### What you are asked to do
Each line below must be set down exactly; omit any image you find.

### Information supplied
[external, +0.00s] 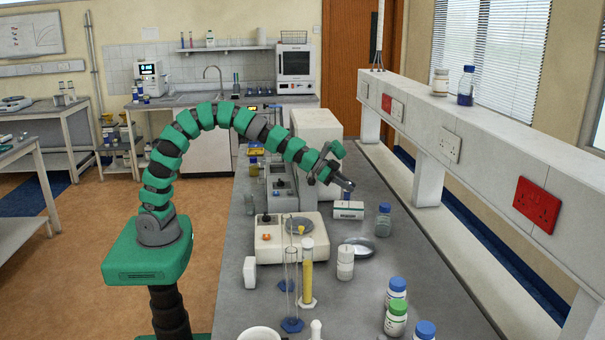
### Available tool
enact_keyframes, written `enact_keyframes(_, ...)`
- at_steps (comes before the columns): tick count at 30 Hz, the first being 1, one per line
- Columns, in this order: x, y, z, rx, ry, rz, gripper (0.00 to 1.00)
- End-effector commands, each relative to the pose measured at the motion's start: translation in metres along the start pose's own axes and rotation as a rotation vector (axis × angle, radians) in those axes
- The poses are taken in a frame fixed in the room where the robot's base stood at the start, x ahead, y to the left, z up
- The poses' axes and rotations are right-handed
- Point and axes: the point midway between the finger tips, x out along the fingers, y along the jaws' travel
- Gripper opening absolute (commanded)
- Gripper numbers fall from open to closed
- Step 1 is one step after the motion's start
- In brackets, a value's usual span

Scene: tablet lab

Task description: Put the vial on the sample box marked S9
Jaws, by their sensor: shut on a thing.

### Finished task
[external, +0.00s] 
### Available tool
enact_keyframes, written `enact_keyframes(_, ...)`
- at_steps (comes before the columns): tick count at 30 Hz, the first being 1, one per line
- Columns, in this order: x, y, z, rx, ry, rz, gripper (0.00 to 1.00)
- End-effector commands, each relative to the pose measured at the motion's start: translation in metres along the start pose's own axes and rotation as a rotation vector (axis × angle, radians) in those axes
- The poses are taken in a frame fixed in the room where the robot's base stood at the start, x ahead, y to the left, z up
- The poses' axes and rotations are right-handed
- Point and axes: the point midway between the finger tips, x out along the fingers, y along the jaws' travel
- Gripper opening absolute (commanded)
- Gripper numbers fall from open to closed
- Step 1 is one step after the motion's start
- In brackets, a value's usual span

Scene: tablet lab

Task description: Put the vial on the sample box marked S9
Jaws, by their sensor: shut on a thing.

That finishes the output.